This is where ground handling should be considered, however both airlines and airports tend to focus on other areas such as overall airport performance with very little emphasis on such a critical component of the airline industry (Francis, Humphreys, & Fry, 2002). Deregulation has also had a large effect on the demand for airport comparisons and benchmarking. Opening the market for airside ground services up to a wider range of firms is excellent in terms of encouraging healthy competition and an open market; however it also introduces choice to airlines and airport authorities.
For these choices to be made effectively there must be more research done into the ability of firms to replace traditional ground handling service providers (such as government or airport supplied entities). The research currently done in the post-deregulation era of European aviation has focused on several key areas such as financial, qualitative, political, or ecological perspectives (Murillo-Melchor, 1999).
While these studies are useful from an overall airport efficiency standpoint, they do not place sufficient focus on ground handling to allow entities to decide who should provide their services. This is a specific division of aviation that has a larger impact on overall efficiency than the majority of current studies indicate, Schmidberger’s critique does a good job of recognizing this and discussing developing benchmarking processes accordingly. Developing a Standardized PMS in a Non-Standardized Industry
A difficulty with a standardized PMS of airside airport services stems from variations in the management and governance of ground services. While major airports often have several firms operating the ground services, others may use a department integrated with the airport authority itself. Still others may simply allow for airlines to establish their own corporate ground service bases to work independently of other generic airport services (Fuhr & Beckers, 2006).
Applying any standardized measurement system to something so non-standardized presents quite a challenge, if the PMS is too flexible or broad it will not be able to adequately express enough detail to be useful, if it is too rigid it simply won’t apply to all of the airports and doesn’t allow for change in an inherently volatile industry. Schmidberger’s critique of the PMS established throughout European airports is very positive, though it does not place a very high emphasis on establishing this need for balance between detail and flexibility.
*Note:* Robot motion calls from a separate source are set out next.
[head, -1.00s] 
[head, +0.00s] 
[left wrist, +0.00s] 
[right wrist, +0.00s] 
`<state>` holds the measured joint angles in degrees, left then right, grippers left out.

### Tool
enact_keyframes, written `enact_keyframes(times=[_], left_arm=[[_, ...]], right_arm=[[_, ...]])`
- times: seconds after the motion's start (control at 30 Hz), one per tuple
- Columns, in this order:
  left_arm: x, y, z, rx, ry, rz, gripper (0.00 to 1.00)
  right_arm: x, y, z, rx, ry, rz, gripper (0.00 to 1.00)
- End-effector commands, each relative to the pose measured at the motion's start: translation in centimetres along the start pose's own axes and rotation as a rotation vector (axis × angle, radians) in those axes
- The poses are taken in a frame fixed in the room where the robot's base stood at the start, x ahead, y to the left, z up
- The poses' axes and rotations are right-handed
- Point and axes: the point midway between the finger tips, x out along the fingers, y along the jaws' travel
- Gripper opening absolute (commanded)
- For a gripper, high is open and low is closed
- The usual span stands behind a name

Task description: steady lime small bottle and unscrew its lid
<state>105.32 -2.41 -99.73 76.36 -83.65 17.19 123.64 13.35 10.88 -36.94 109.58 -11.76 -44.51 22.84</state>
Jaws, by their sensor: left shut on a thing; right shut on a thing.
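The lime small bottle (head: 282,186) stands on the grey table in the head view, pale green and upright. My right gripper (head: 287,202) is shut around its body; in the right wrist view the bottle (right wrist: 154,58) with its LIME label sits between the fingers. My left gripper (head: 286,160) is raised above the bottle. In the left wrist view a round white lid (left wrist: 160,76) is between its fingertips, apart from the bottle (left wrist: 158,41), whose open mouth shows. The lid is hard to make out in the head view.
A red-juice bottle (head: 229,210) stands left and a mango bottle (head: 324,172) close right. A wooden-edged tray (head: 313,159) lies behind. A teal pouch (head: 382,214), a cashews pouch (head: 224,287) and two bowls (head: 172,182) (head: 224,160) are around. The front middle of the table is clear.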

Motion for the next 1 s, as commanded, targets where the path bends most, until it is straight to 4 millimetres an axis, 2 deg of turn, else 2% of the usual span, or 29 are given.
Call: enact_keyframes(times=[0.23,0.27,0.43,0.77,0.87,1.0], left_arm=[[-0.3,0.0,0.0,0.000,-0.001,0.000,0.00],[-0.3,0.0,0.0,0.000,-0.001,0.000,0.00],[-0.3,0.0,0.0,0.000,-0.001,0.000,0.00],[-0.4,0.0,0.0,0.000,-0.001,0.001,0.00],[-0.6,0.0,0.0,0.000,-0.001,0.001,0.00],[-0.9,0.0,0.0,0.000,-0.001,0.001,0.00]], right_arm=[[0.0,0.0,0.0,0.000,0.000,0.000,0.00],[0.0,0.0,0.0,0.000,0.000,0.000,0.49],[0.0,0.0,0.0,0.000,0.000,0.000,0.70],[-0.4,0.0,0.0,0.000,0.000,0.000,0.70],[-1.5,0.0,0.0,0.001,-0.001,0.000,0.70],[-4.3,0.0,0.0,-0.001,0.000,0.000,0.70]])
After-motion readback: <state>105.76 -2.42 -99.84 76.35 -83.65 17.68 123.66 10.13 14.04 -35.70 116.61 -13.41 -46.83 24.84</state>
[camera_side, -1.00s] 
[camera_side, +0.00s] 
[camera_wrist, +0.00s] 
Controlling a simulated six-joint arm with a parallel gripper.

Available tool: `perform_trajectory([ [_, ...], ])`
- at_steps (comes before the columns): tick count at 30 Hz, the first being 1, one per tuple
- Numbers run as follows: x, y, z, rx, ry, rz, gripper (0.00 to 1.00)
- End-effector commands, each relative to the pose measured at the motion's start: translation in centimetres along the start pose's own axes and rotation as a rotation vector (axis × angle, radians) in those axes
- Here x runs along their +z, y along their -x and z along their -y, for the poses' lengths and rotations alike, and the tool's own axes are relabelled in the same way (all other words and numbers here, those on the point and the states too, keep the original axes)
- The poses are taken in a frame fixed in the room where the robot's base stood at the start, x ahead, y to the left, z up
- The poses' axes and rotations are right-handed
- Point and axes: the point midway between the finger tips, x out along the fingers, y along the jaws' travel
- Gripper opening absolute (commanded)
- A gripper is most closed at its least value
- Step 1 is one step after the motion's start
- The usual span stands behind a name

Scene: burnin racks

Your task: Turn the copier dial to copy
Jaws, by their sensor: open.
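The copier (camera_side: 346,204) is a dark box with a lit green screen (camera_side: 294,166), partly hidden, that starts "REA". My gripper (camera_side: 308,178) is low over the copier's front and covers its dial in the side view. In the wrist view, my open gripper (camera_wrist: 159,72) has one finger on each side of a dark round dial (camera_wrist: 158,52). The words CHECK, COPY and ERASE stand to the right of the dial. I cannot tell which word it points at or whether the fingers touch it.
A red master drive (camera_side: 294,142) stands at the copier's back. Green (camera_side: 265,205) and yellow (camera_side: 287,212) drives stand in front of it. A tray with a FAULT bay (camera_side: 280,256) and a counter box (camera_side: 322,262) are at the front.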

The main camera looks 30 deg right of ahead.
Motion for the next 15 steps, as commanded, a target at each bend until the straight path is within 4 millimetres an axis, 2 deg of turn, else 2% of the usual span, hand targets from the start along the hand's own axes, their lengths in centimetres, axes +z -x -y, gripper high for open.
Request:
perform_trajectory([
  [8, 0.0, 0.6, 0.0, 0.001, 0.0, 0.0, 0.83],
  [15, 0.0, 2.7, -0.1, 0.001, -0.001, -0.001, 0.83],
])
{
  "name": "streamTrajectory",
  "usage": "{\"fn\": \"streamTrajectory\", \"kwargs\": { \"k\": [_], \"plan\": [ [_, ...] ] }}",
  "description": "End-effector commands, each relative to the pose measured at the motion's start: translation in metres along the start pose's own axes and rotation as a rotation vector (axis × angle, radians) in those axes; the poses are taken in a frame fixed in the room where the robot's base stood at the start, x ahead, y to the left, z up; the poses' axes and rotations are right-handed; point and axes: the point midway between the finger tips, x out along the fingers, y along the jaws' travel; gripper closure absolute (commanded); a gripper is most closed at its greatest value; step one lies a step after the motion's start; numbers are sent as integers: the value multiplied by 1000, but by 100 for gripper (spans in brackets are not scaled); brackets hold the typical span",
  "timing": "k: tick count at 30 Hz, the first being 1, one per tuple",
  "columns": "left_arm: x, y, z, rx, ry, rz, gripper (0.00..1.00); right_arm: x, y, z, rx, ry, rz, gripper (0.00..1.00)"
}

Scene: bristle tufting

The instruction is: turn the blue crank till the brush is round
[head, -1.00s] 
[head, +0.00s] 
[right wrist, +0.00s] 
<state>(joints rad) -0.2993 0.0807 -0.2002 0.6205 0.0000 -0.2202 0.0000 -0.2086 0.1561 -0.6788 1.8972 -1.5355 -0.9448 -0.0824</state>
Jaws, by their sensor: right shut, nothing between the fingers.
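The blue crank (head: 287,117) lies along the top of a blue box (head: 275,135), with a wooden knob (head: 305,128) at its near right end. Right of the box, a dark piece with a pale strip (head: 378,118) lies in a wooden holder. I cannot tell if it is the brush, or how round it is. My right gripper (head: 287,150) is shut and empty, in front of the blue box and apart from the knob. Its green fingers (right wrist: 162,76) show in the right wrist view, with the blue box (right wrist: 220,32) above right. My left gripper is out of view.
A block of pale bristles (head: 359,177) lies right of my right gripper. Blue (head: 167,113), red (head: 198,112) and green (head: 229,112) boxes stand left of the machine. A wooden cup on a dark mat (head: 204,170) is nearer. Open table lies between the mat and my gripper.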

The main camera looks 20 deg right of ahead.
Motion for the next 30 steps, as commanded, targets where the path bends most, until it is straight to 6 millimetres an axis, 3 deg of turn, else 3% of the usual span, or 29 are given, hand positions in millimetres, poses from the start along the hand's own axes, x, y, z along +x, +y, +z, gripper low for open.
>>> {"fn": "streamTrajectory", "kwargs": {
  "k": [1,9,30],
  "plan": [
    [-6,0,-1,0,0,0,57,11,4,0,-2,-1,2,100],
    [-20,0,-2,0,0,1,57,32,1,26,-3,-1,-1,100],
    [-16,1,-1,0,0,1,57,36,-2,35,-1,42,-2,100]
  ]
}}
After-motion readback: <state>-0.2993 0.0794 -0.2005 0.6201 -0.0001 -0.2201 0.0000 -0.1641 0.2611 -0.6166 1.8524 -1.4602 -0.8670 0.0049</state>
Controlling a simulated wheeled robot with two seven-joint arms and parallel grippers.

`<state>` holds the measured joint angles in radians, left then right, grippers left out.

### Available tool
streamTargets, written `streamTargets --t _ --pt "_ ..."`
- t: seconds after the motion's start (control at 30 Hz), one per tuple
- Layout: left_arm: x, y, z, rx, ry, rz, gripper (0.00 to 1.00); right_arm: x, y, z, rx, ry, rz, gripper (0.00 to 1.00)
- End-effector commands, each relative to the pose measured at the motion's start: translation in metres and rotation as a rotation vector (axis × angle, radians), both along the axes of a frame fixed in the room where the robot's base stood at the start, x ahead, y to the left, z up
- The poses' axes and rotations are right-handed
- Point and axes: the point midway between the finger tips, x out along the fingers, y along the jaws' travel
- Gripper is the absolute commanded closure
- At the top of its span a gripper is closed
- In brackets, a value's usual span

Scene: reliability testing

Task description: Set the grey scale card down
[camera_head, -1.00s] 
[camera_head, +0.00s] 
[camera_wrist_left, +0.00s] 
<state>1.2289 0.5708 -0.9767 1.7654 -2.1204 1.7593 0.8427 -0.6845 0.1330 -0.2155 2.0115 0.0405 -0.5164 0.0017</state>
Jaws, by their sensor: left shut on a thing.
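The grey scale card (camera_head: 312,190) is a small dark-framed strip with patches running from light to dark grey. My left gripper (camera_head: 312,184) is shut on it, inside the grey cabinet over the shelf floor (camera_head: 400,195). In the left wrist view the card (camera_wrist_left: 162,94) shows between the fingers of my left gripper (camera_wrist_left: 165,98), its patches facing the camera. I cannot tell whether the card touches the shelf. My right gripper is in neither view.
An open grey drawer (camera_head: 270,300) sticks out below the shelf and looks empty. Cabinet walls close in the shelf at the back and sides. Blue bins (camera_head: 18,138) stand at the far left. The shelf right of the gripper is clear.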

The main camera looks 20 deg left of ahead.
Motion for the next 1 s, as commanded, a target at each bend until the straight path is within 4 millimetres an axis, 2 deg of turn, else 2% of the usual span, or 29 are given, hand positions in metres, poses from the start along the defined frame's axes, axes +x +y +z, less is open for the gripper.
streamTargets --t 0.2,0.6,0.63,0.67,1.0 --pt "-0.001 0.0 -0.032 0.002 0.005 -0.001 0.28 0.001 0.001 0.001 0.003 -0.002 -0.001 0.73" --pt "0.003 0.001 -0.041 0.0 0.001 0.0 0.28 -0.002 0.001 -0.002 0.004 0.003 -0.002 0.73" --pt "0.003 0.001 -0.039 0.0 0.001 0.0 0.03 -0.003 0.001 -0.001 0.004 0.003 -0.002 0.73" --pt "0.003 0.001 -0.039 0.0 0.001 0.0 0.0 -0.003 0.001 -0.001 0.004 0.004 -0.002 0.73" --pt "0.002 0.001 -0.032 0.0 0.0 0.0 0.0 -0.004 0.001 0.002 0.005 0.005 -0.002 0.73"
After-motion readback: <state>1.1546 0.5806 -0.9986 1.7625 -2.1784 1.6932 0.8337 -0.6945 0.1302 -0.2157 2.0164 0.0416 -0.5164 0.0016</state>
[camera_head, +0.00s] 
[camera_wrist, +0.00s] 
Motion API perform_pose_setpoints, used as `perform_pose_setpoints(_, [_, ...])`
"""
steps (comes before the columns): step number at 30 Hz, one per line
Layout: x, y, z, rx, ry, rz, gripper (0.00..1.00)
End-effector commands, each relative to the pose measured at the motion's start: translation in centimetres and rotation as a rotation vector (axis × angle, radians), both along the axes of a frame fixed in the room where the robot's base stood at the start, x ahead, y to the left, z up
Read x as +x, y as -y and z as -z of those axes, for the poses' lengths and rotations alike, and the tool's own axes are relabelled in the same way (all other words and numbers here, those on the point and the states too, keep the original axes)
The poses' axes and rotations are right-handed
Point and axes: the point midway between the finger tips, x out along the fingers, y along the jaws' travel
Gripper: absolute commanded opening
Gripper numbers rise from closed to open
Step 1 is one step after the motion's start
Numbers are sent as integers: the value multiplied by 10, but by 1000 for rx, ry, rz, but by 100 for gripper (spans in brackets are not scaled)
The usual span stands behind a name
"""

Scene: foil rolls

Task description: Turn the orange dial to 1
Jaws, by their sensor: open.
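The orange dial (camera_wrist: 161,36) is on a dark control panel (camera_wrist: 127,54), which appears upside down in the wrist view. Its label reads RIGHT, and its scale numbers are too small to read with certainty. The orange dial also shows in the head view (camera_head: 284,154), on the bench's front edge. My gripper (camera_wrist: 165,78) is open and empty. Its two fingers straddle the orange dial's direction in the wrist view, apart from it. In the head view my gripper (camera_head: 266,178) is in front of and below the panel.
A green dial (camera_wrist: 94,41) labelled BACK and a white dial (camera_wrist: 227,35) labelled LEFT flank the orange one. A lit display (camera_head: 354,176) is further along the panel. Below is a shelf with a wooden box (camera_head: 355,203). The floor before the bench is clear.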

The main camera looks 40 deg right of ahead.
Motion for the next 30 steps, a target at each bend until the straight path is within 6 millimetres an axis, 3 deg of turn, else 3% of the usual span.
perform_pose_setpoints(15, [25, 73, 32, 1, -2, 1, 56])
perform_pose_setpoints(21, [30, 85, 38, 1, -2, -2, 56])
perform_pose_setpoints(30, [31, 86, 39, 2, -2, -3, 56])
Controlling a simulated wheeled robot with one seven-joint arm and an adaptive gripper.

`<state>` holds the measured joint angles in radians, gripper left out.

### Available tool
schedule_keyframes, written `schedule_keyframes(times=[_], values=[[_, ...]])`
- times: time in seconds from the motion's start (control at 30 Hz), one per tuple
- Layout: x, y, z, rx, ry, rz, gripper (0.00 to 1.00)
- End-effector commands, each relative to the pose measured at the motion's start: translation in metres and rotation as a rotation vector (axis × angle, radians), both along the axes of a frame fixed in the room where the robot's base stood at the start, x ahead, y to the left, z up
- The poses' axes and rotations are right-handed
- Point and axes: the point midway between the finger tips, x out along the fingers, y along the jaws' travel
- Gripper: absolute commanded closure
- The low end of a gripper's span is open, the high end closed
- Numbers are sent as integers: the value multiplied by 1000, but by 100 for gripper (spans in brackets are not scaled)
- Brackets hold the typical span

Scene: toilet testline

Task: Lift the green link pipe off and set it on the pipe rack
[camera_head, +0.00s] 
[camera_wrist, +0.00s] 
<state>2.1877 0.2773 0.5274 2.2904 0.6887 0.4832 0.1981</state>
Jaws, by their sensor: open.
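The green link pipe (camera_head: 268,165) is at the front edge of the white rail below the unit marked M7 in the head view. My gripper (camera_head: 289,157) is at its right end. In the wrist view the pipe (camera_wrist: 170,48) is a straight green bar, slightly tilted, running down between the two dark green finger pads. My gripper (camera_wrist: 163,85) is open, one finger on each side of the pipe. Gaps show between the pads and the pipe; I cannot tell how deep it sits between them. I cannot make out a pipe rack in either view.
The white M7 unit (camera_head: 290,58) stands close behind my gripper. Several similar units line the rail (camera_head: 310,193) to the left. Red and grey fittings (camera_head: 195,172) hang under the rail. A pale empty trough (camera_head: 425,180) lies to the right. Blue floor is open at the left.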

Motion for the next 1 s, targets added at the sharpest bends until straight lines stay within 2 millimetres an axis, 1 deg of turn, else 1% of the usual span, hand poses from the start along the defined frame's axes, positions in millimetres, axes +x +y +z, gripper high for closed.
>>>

Schmidberger’s report contrasts his proposed PMS with the usual methods of evaluation currently in use at several airports. Most of these measurement systems define airside ground services as subsets of other larger firms (such as airport authorities or airlines) (Chow, Heaver, & Henriksson, 1994), this is not necessarily an accurate representation of these ground service entities seeing as in many cases they are quite separate from associated parent companies or completely separate entities wherein logistics are a primary function.
While the establishment of this contrast in Schmidberger’s report certainly has value, it fails to note that in some cases these logistics divisions are quite heavily influenced by and even directly run by airport authorities or other enterprises (Francis, Humphreys, & Fry, 2002). This results in the aforementioned problem concerning applying a standardized measuring system to a highly diverse environment.
The study should certainly consider the potential for ground handling entities to operate as separate entities placing logistical goals as their highest priority, though it should also make allowances for those entities that rely on collective corporate resources and function as a division of a company with a non-logistic primary focus. Post-Validation of New Benchmarking Systems Schmidberger’s report transitions into the application and post-validation of the new benchmarking systems with an identification of performance gaps as a result of the measurement phase in accordance with a study by (Jarrar & Zairi, 2001).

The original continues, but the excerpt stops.